In southern Sudan, for instance, WFP is providing food for work, which goes to workers who are building roads and clearing areas of mines so farmers can get their products to market.

Working with the Bill and Melinda Gates Foundation and other partners, WFP also is using local purchases to help communities become more independent. In Senegal, for instance, WFP is leveraging local purchases with market access to buy salt from local salt producers who previously exported all of their product. Teaching the producers how to iodize the salt for local and regional use, WFP is helping them create good jobs and addressing Senegal’s goiter problem.
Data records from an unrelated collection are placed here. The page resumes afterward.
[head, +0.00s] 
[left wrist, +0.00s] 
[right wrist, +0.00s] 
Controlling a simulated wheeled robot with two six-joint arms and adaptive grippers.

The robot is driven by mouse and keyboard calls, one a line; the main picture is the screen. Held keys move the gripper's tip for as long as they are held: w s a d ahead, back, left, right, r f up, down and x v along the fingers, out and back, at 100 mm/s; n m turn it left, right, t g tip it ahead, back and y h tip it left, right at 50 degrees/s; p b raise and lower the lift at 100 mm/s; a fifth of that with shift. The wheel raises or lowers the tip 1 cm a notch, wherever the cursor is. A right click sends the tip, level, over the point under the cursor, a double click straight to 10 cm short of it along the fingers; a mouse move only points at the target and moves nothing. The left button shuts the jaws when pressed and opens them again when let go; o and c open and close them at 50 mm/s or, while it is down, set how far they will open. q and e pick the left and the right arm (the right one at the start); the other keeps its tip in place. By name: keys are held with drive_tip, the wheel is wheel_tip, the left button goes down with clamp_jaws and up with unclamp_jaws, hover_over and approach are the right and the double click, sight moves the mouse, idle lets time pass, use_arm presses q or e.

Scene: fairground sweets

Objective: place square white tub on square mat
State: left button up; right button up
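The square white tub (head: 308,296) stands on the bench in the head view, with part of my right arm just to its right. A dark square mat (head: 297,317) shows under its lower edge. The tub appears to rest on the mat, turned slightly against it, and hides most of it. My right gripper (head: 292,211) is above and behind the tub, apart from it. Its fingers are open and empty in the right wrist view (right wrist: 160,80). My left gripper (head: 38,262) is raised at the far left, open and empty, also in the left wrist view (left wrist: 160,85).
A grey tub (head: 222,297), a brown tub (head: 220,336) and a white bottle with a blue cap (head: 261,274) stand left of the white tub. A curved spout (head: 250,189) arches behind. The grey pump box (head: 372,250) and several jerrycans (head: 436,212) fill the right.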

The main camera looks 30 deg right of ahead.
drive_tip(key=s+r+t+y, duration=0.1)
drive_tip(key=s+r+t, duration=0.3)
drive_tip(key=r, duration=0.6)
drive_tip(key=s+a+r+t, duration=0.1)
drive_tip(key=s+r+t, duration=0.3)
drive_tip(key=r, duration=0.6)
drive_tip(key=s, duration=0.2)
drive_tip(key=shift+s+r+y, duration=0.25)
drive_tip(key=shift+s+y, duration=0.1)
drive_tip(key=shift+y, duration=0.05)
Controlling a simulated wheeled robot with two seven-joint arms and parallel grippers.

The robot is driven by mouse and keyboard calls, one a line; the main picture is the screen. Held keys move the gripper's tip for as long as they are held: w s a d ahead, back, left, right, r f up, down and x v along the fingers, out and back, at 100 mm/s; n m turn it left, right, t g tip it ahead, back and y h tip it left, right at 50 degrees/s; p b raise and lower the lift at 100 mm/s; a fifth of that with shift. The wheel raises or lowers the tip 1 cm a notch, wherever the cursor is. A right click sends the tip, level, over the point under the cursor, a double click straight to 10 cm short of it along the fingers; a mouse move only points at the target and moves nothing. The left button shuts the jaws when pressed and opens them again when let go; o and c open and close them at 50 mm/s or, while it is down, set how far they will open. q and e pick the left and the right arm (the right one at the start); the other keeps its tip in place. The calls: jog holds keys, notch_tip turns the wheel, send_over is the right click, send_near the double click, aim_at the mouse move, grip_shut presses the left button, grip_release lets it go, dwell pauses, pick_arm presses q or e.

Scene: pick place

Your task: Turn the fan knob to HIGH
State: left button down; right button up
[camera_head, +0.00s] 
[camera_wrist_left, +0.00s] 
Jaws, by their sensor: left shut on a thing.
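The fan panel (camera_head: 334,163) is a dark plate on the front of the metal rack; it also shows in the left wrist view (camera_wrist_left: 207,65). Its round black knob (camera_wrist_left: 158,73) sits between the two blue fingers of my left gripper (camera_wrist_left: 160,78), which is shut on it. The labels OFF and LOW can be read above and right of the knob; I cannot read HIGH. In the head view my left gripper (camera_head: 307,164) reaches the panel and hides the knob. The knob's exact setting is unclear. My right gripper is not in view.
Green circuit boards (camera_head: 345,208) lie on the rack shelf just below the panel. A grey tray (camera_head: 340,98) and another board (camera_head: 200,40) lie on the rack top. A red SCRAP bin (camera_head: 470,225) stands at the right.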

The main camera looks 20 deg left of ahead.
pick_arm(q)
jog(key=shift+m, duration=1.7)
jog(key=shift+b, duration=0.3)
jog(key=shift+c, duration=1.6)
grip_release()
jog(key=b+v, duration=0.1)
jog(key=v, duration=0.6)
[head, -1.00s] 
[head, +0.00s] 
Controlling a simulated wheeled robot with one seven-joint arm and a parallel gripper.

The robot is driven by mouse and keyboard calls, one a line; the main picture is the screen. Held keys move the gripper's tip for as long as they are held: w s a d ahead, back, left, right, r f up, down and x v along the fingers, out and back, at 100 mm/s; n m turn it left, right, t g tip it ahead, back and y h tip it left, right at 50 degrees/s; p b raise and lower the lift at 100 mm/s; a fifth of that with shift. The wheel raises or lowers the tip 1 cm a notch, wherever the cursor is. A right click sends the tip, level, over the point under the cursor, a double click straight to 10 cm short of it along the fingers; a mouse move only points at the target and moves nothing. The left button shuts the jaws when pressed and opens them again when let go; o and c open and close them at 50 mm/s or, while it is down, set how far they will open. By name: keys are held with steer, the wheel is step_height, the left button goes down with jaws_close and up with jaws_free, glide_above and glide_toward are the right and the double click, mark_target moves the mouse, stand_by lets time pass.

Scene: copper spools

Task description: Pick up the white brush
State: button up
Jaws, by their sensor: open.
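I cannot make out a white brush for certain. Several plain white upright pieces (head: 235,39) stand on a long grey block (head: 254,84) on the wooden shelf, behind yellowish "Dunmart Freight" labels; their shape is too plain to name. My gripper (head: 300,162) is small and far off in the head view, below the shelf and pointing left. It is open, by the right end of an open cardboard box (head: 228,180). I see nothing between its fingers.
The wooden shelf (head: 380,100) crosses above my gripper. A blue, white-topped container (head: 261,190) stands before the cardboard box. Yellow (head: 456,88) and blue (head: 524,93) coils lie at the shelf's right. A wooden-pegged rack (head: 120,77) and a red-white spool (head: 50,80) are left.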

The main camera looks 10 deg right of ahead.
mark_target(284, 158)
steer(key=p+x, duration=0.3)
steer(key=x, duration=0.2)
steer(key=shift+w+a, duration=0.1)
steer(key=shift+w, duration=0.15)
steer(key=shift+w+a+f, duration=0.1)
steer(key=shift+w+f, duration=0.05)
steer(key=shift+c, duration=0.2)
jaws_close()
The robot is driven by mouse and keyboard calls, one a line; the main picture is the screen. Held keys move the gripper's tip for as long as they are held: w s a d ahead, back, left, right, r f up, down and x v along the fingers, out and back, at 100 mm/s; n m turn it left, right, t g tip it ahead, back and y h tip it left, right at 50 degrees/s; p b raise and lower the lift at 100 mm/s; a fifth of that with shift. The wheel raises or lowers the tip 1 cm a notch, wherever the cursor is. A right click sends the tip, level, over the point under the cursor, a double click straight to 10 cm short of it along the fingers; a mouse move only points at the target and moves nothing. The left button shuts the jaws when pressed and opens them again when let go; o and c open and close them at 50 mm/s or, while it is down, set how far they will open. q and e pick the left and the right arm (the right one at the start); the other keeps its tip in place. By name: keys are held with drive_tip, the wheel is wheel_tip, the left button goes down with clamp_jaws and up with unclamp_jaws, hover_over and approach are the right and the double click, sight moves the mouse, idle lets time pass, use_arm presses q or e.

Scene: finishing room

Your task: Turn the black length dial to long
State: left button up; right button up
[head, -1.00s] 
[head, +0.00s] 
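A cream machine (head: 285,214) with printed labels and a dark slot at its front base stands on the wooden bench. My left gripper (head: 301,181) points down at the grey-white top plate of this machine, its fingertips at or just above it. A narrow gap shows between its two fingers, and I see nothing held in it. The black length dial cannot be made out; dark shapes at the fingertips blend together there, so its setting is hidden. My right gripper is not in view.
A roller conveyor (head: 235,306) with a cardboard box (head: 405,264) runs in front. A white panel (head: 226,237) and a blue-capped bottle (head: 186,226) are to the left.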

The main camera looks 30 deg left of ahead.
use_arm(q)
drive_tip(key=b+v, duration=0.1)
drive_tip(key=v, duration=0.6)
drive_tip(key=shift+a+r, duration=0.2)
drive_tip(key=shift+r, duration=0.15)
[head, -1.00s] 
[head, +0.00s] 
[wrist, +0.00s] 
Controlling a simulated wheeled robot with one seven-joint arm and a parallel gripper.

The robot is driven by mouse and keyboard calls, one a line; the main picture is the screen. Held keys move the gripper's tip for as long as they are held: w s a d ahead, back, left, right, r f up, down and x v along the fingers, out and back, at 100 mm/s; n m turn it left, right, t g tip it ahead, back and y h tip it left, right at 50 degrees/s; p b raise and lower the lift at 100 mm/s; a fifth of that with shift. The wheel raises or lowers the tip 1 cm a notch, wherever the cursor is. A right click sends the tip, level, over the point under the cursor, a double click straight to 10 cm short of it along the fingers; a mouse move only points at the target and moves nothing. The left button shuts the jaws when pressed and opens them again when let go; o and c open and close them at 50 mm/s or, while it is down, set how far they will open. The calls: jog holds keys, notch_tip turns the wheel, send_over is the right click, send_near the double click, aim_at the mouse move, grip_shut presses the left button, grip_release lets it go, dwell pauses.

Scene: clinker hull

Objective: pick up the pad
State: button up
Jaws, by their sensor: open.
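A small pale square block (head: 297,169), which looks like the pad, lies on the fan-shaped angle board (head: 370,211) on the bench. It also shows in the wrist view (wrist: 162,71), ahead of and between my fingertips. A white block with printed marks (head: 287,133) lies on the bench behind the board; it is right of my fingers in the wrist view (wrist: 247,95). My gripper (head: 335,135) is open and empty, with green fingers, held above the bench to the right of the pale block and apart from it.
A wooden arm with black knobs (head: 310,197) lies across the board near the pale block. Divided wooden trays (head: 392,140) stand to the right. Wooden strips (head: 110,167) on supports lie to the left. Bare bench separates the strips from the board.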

In the Democratic Republic of the Congo, where farmers have been cut off completely from markets because of conflict, WFP uses its buying clout to purchase food from local farmers and distribute it nearby. At the same time, it gives those farmers credit so that they can improve their production.

In Egypt, WFP is helping to design a price stabilization safety net program to help the country deal with its current food-price crisis.

In many parts of Africa, farmers are planting less than before because they cannot afford increasingly expensive inputs, she said. For example, in parts of Kenya, the cost of fertilizer has more than doubled, and farmers are planting one-third less land than they did in 2007.  WFP hopes to give some farmers forward contracts so they can get credit for inputs -- like improved seed and fertilizer -- and be assured they will get market value for their crops at harvest. Farmers who do not have the assurance of gaining a profit for their efforts tend to avoid risk, Sheeran said.

Addressing the 10th annual International Food Aid Conference, co-sponsored by the U.S. Department of Agriculture and the U.S. Agency for International Development, Sheeran said: “Defeating hunger is achievable. It requires no scientific breakthrough.”